Calvin de Haan on unexpected trade to Blackhawks and what he brings to the table

Calvin de Haan knew that the Carolina Hurricanes had a logjam on defense going into this summer and that somebody was going to be dealt to create a spot. The move was also driven by financial reasons as the Hurricanes look to re-sign a handful of players, most notably Sebastian Aho.

He just wasn't expecting it to be his name on the move.

"I'm still kind of in shock, to be honest," de Haan said on Tuesday's conference call. "I didn’t think it was going to be me. After Carolina signed me last summer my fiancée and I thought we were going to have some roots there, but I get it, it’s a business. Looking back on it now, it’s only been 16 hours or whatever, but it’s been a whirlwind. I’m really looking forward to it now. Obviously Stan [Bowman] and the Blackhawks made a deal for me and I feel like I’m wanted and I’m really looking forward to this opportunity with this organization."

De Haan, who signed a four-year, $18.2 million contract with Carolina last offseason, admitted that the Blackhawks didn't show any interest in him when he was an unrestricted free agent. But he's excited about being in an organization that values his services, and the feeling is mutual because he's filling an immediate need on the back end for the Blackhawks: a player who can log big minutes, is a sound stay-at-home defenseman and can play an effective role on the penalty kill.

Jeremy Colliton, who was the captain for the AHL's Bridgeport Sound Tigers during de Haan's rookie season in the pros from 2011-12, will certainly appreciate what his former teammate brings to the table.

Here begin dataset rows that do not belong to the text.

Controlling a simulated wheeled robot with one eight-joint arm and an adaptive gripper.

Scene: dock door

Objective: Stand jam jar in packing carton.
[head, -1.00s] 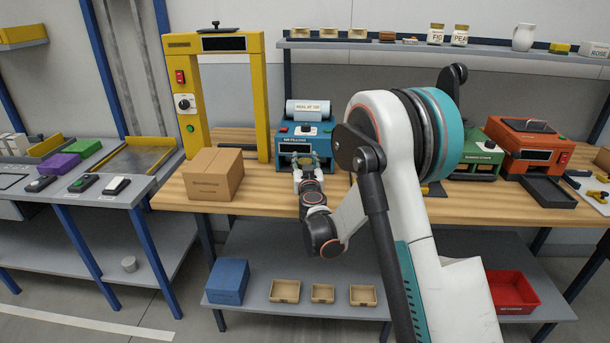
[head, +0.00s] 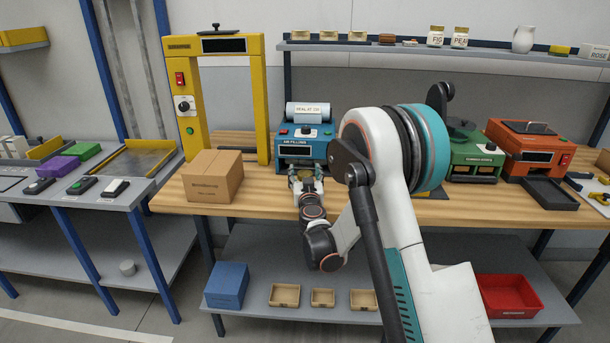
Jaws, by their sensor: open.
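A brown cardboard carton (head: 212,177) stands on the wooden bench at the left, beside the yellow frame; its top looks closed from here. Two small jars with pale labels stand on the upper back shelf: one reads "FIG" (head: 435,36), the other starts "PEA" (head: 460,38). I cannot tell for sure which is the jam jar. My gripper (head: 305,172) is open, low over the bench just in front of the blue air-pillow machine (head: 305,143). I see nothing held between its fingers, though they are small in view.
A yellow frame (head: 188,110) stands behind the carton. A white pitcher (head: 523,37) is on the shelf. Bare bench (head: 262,195) lies between carton and gripper.

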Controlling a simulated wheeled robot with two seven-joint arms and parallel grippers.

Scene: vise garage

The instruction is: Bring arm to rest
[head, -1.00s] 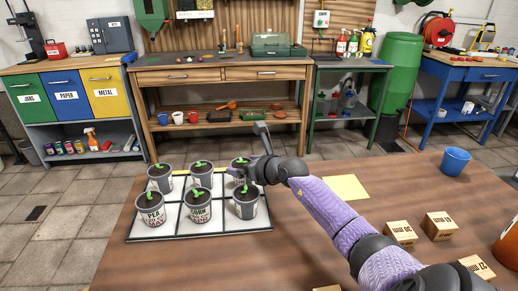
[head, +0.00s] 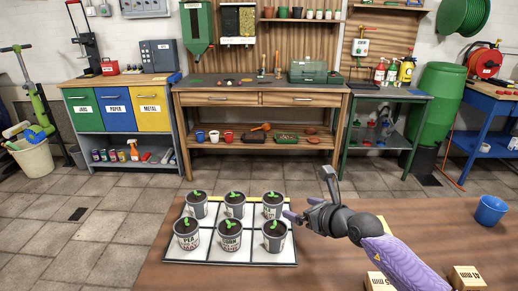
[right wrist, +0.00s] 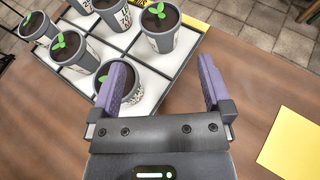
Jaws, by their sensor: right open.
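My right gripper (head: 308,200) is open and empty, just right of the white grid tray (head: 250,247) on the wooden table. In the right wrist view its two purple fingers (right wrist: 162,85) stand wide apart with nothing between them. Several grey pots with seedlings stand upright on the tray, among them the pea pot (head: 187,240) and the corn pot (head: 229,239). The front right pot (head: 275,241) is nearest my right gripper; in the right wrist view a pot lies partly hidden behind the left finger. My left gripper is not in view.
A blue cup (head: 490,210) stands at the table's right. Small cardboard boxes (head: 467,278) sit at the front right. A yellow sheet (right wrist: 294,143) lies right of my right gripper. Workbenches (head: 262,85) stand beyond the table across open floor.

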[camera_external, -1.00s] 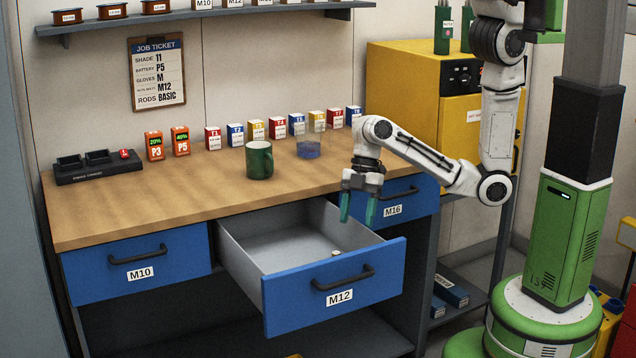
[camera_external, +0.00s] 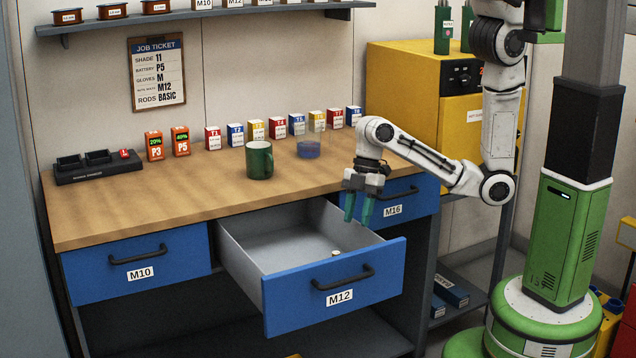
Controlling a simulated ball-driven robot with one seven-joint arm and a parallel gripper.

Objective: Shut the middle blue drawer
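The middle blue drawer (camera_external: 298,309), labelled M12, is pulled well out from under the bench. Its grey inside shows, with one small light-coloured piece (camera_external: 336,253) on its floor. A dark bar handle (camera_external: 343,278) is on its front. My gripper (camera_external: 358,208) hangs with its teal fingers pointing down, above the back right part of the drawer and in front of the M16 drawer. The fingers are a little apart and nothing shows between them. They appear clear of the drawer front and its handle.
The M10 drawer (camera_external: 185,262) at left and the M16 drawer (camera_external: 414,197) at right look shut. On the bench top (camera_external: 150,205) stand a green mug (camera_external: 259,160), a clear blue cup (camera_external: 309,148), batteries, a charger (camera_external: 95,168) and a row of small boxes.

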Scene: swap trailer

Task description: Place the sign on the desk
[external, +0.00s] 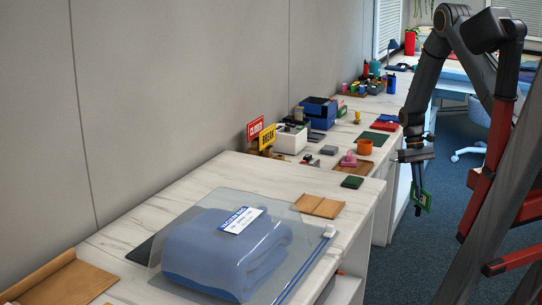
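The desk (250,169) has a pale marbled top and runs along the wall. A red CLOSED sign (256,127) and a yellow BREAK sign (267,137) stand upright together on it near the wall.
A folded blue blanket in a clear bag (205,255) fills the near counter. A white box (290,140), blue bin (319,112), orange cup (364,147) and pink stamp (348,159) stand farther back. A blue chair (478,112) is beyond my arm.

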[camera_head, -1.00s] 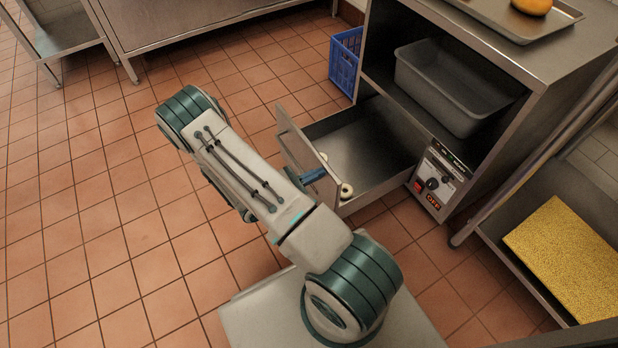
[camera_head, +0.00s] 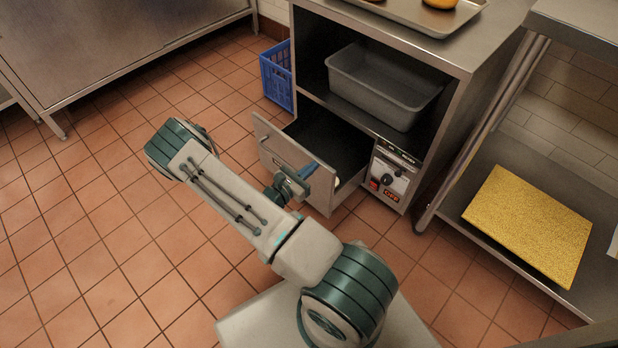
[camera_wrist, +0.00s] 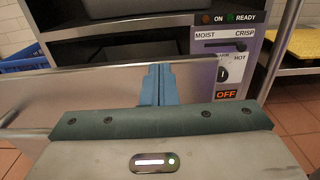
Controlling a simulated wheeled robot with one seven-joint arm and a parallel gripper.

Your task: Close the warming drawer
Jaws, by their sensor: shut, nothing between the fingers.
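The warming drawer (camera_head: 262,145) is a steel drawer at the bottom of the steel cabinet, and it stands partly open. Its front panel also shows in the wrist view (camera_wrist: 110,92). My gripper (camera_head: 309,172) is shut and empty, with its blue fingers at the right part of the drawer front. In the wrist view the fingers (camera_wrist: 158,80) rise in front of the panel and reach its top edge. I cannot tell whether they touch it.
A control panel (camera_head: 388,182) with a knob sits right of the drawer. A grey tub (camera_head: 385,88) stands on the shelf above. A blue crate (camera_head: 277,77) is left of the cabinet. A steel rack with a yellow slab (camera_head: 530,225) stands at right. Floor at left is clear.

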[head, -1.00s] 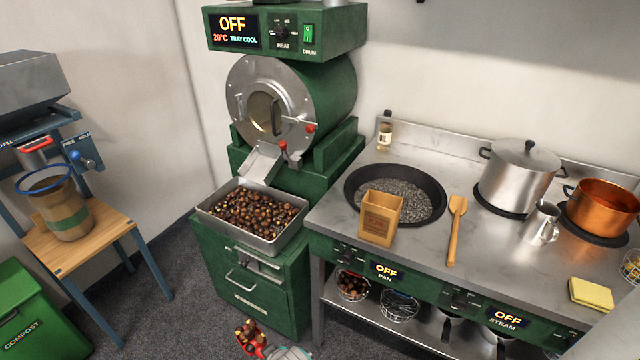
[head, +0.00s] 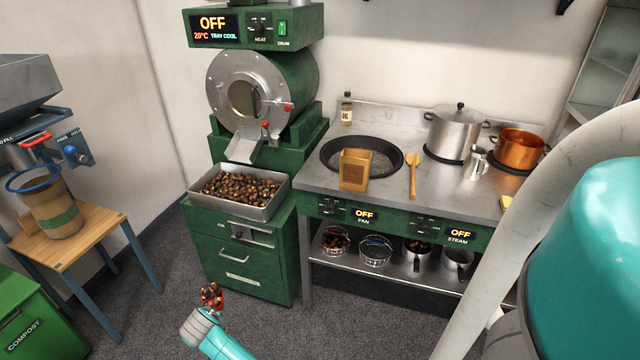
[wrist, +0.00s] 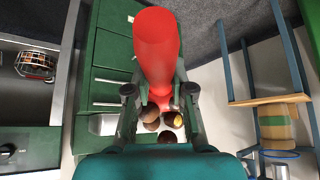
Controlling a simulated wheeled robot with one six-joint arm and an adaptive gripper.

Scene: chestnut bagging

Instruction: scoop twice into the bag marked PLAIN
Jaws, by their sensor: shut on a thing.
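My gripper (wrist: 160,92) is shut on a red scoop (wrist: 155,45). Several brown chestnuts (wrist: 165,119) are in the scoop, which also shows with its load in the head view (head: 213,296), in front of the green cabinet. A metal tray (head: 270,211) full of chestnuts sits below the roaster chute. A brown bag (head: 45,190) with a blue rim and green band stands on the wooden stool at left; it also shows in the wrist view (wrist: 277,130). I cannot read PLAIN on either.
The green roaster (head: 262,90) stands behind the tray. A wide pan (head: 392,170), a wooden spatula (head: 413,176), a steel pot (head: 455,130) and a copper pot (head: 519,148) are on the counter. A green compost bin (head: 40,325) is at lower left. Floor between stool and cabinet is clear.

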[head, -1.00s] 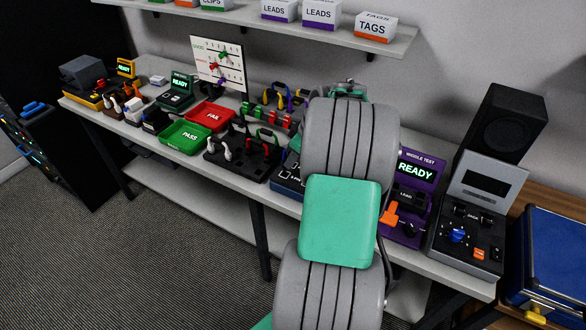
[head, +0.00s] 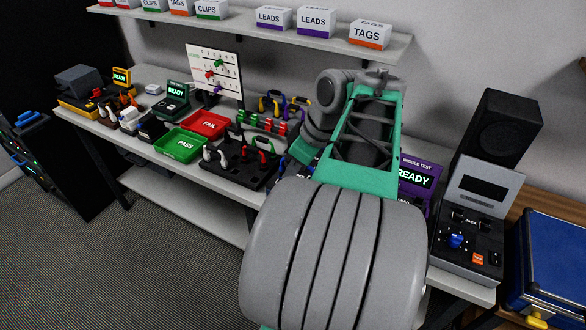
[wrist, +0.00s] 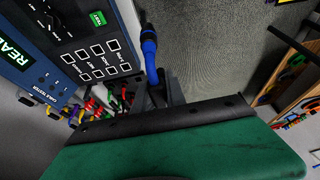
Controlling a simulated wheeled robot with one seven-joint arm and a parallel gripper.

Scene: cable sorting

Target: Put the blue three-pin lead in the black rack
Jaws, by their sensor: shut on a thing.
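In the wrist view a blue lead (wrist: 149,48) stands out beyond my gripper (wrist: 162,90), which is shut on it. The lead's pins cannot be made out, and most of the dark fingers are hidden behind the green and black gripper body. In the head view my arm covers the gripper and the lead. The black rack (head: 224,178) lies on the bench left of my arm, with white and red leads standing in it.
The green PASS tray (head: 180,146) and red FAIL tray (head: 207,124) lie left of the rack. Behind it a grey rack (head: 262,126) holds coloured leads. A purple READY tester (head: 414,178) stands right of my arm. In the wrist view a blue tester (wrist: 50,62) is close by.

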"I just like to think my position’s good," de Haan said of his game. "I like to think I move well on the ice. I’ve always tried to play a simple game. I saw some tweets yesterday that I might be the next best thing to Nik Hjalmarsson that the Blackhawks have had in a while, so that’s a compliment. That guy’s had a great career and that’s a player I like to play like. Nothing flashy, just kind of get the job done and I hope Blackhawk fans will really appreciate my game. It’s something I’m really looking forward to this season."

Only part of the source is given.